> **Given records**:
=-=-=-=-=

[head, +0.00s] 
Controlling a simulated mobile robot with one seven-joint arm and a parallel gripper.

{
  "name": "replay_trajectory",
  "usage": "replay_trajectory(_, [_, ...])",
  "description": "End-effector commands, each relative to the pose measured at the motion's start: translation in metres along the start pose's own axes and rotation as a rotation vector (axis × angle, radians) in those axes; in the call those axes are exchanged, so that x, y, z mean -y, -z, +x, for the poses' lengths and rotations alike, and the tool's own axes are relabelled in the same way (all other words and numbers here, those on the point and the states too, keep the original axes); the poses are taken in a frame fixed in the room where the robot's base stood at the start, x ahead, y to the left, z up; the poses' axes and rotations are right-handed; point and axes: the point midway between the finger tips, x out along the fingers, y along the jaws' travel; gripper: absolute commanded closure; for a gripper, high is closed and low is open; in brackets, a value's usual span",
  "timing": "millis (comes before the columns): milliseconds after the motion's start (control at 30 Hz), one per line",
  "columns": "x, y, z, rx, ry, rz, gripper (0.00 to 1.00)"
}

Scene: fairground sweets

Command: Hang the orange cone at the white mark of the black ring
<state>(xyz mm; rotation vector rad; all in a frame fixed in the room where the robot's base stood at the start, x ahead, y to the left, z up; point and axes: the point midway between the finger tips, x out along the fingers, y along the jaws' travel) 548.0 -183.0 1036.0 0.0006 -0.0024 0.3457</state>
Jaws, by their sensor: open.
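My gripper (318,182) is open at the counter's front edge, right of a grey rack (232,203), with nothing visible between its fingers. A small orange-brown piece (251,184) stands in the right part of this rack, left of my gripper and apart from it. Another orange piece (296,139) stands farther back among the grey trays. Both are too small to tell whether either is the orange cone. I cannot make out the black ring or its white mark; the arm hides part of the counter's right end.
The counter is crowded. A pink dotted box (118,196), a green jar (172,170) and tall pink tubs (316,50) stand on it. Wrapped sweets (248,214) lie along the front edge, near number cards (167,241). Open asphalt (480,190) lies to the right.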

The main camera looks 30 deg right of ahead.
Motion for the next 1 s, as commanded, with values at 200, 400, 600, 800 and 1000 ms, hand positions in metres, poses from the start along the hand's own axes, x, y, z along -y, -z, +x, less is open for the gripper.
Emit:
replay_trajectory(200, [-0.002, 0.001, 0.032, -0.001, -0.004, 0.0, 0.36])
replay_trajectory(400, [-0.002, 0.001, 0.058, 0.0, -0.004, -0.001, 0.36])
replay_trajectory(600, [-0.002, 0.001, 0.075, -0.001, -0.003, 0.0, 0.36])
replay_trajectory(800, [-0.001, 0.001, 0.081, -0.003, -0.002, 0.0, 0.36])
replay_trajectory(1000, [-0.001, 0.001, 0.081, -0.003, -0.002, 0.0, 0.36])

=-=-=-=-=

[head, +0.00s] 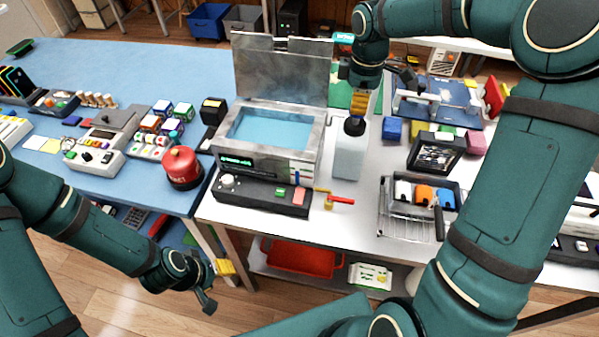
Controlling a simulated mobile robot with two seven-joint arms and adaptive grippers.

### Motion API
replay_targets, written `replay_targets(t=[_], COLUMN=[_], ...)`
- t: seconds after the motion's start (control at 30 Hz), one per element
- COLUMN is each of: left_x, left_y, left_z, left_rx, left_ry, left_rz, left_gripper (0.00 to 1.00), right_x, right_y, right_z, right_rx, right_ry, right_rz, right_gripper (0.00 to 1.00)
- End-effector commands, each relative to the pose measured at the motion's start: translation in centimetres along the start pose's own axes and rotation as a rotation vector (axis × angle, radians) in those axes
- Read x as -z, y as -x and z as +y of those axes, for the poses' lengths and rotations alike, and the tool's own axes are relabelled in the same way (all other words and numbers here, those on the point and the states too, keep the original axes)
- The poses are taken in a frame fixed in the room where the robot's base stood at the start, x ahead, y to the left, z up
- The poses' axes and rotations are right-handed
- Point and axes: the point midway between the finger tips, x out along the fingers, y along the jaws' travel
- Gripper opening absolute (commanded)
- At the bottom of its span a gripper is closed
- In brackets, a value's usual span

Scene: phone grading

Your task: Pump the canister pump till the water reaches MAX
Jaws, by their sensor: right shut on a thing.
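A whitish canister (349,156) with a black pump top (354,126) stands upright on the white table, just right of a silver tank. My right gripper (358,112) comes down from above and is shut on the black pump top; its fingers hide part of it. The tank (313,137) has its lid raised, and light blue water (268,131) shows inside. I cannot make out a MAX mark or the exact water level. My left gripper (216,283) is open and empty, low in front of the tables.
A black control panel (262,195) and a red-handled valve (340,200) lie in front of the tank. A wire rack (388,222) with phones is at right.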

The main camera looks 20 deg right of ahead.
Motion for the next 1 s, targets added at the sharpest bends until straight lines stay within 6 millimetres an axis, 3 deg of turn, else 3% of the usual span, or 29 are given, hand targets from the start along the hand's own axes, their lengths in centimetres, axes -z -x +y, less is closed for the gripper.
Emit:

=-=-=-=-=

What do the lines above say from the one containing "Command: Hang the" down to the one containing "Motion for the next 1 s, as"? Return them exactly, both end lines included, and only them.

> **Response below**:
Command: Hang the orange cone at the white mark of the black ring
<state>(xyz mm; rotation vector rad; all in a frame fixed in the room where the robot's base stood at the start, x ahead, y to the left, z up; point and axes: the point midway between the finger tips, x out along the fingers, y along the jaws' travel) 548.0 -183.0 1036.0 0.0006 -0.0024 0.3457</state>
Jaws, by their sensor: open.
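My gripper (318,182) is open at the counter's front edge, right of a grey rack (232,203), with nothing visible between its fingers. A small orange-brown piece (251,184) stands in the right part of this rack, left of my gripper and apart from it. Another orange piece (296,139) stands farther back among the grey trays. Both are too small to tell whether either is the orange cone. I cannot make out the black ring or its white mark; the arm hides part of the counter's right end.
The counter is crowded. A pink dotted box (118,196), a green jar (172,170) and tall pink tubs (316,50) stand on it. Wrapped sweets (248,214) lie along the front edge, near number cards (167,241). Open asphalt (480,190) lies to the right.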

The main camera looks 30 deg right of ahead.
Motion for the next 1 s, as commanded, with values at 200, 400, 600, 800 and 1000 ms, hand positions in metres, poses from the start along the hand's own axes, x, y, z along -y, -z, +x, less is open for the gripper.

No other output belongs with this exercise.